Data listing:
--- begin ---
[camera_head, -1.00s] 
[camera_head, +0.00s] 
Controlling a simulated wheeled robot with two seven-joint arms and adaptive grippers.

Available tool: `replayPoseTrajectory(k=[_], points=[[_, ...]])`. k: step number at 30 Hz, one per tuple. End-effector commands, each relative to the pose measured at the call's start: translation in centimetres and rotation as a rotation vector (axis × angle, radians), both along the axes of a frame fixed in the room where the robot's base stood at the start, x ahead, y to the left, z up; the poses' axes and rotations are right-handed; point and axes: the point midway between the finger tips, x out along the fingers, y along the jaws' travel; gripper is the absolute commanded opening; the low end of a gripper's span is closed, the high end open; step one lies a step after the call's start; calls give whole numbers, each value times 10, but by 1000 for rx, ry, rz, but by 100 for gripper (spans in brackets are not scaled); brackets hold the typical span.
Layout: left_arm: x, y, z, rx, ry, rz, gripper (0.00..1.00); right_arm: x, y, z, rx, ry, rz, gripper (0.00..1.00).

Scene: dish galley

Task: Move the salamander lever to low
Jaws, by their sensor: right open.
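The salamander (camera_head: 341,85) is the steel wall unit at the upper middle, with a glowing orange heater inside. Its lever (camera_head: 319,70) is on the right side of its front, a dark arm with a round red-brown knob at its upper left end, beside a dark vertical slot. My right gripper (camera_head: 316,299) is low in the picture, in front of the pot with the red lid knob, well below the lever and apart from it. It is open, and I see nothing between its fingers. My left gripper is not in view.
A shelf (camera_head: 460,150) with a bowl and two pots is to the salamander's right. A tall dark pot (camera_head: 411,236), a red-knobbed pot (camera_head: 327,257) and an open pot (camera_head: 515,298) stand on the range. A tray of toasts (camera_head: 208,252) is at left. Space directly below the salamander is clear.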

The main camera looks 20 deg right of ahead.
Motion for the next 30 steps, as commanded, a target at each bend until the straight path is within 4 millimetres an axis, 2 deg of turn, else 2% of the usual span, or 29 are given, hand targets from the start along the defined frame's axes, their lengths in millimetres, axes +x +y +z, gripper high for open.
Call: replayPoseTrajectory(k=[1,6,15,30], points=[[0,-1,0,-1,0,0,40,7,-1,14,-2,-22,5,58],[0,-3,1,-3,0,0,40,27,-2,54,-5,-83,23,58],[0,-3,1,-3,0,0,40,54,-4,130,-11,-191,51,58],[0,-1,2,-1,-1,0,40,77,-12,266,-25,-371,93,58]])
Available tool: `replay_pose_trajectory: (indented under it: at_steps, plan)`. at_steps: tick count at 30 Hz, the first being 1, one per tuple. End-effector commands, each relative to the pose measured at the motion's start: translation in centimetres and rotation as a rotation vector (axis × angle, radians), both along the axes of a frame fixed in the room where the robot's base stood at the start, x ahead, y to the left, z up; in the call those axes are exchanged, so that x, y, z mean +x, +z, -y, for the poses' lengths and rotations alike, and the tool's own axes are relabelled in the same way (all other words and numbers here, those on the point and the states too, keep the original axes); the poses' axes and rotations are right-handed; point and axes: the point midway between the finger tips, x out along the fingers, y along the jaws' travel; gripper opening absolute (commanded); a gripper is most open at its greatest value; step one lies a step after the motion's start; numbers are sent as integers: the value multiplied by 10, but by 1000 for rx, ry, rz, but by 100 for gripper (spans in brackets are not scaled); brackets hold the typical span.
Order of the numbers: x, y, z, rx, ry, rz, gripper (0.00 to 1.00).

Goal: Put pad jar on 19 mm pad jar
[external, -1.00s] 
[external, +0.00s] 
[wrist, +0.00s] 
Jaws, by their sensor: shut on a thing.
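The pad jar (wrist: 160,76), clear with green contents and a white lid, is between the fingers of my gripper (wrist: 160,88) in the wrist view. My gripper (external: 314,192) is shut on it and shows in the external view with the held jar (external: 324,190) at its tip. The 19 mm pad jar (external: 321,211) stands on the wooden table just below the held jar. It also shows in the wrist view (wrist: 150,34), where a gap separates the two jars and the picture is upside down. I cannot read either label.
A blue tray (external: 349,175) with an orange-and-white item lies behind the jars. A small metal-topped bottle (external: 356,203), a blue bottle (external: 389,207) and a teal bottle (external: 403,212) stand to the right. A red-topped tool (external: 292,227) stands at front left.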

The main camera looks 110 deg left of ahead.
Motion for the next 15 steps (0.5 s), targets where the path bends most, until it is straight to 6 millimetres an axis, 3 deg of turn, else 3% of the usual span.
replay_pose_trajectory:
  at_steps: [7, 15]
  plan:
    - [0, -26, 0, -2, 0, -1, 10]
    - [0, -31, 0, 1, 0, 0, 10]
--- end ---
-- What is asked --
Reproduce the lines exactly, from the line that contains "Scene: dish galley" through the line that contains "Motion for the next 30", and nothing more.

-- Result of this task --
Scene: dish galley

Task: Move the salamander lever to low
Jaws, by their sensor: right open.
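The salamander (camera_head: 341,85) is the steel wall unit at the upper middle, with a glowing orange heater inside. Its lever (camera_head: 319,70) is on the right side of its front, a dark arm with a round red-brown knob at its upper left end, beside a dark vertical slot. My right gripper (camera_head: 316,299) is low in the picture, in front of the pot with the red lid knob, well below the lever and apart from it. It is open, and I see nothing between its fingers. My left gripper is not in view.
A shelf (camera_head: 460,150) with a bowl and two pots is to the salamander's right. A tall dark pot (camera_head: 411,236), a red-knobbed pot (camera_head: 327,257) and an open pot (camera_head: 515,298) stand on the range. A tray of toasts (camera_head: 208,252) is at left. Space directly below the salamander is clear.

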The main camera looks 20 deg right of ahead.
Motion for the next 30 steps, as commanded, a target at each bend until the straight path is within 4 millimetres an axis, 2 deg of turn, else 2% of the usual span, or 29 are given, hand targets from the start along the defined frame's axes, their lengths in millimetres, axes +x +y +z, gripper high for open.

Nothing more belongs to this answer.